» Exercise prompt
Reply with one number: how many lines contain the word "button".

» Data provided

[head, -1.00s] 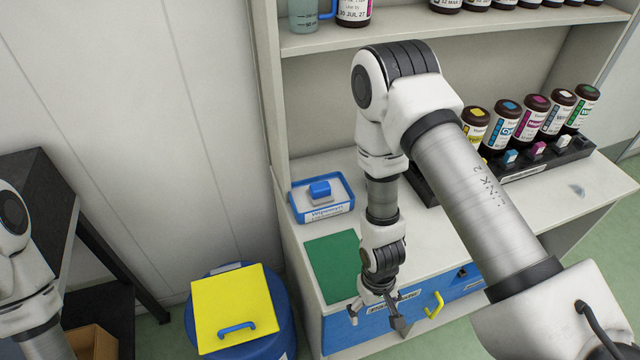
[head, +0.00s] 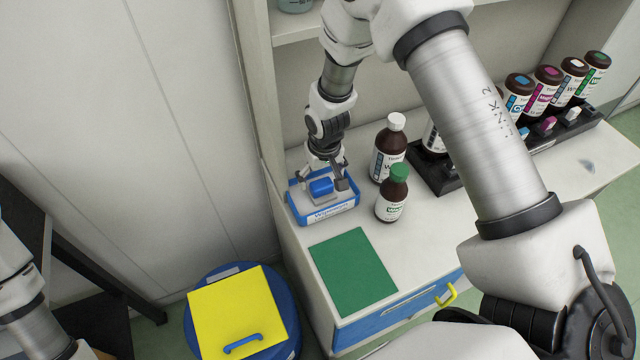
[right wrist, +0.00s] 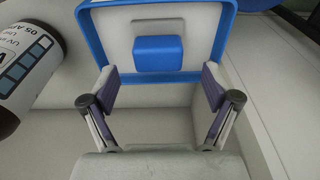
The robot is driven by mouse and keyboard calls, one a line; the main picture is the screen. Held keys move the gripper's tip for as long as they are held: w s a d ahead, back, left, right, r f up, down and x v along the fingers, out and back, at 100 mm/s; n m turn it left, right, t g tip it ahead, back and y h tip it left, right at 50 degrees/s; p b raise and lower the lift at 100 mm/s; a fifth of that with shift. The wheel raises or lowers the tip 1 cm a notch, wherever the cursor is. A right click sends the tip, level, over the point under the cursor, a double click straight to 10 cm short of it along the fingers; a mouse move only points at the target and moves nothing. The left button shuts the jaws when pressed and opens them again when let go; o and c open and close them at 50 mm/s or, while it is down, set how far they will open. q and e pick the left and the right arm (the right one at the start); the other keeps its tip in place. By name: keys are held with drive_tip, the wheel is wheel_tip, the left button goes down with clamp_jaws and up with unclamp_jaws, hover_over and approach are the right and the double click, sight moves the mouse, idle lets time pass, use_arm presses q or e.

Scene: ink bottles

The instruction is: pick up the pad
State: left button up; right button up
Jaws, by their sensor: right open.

» Solution for this problem
2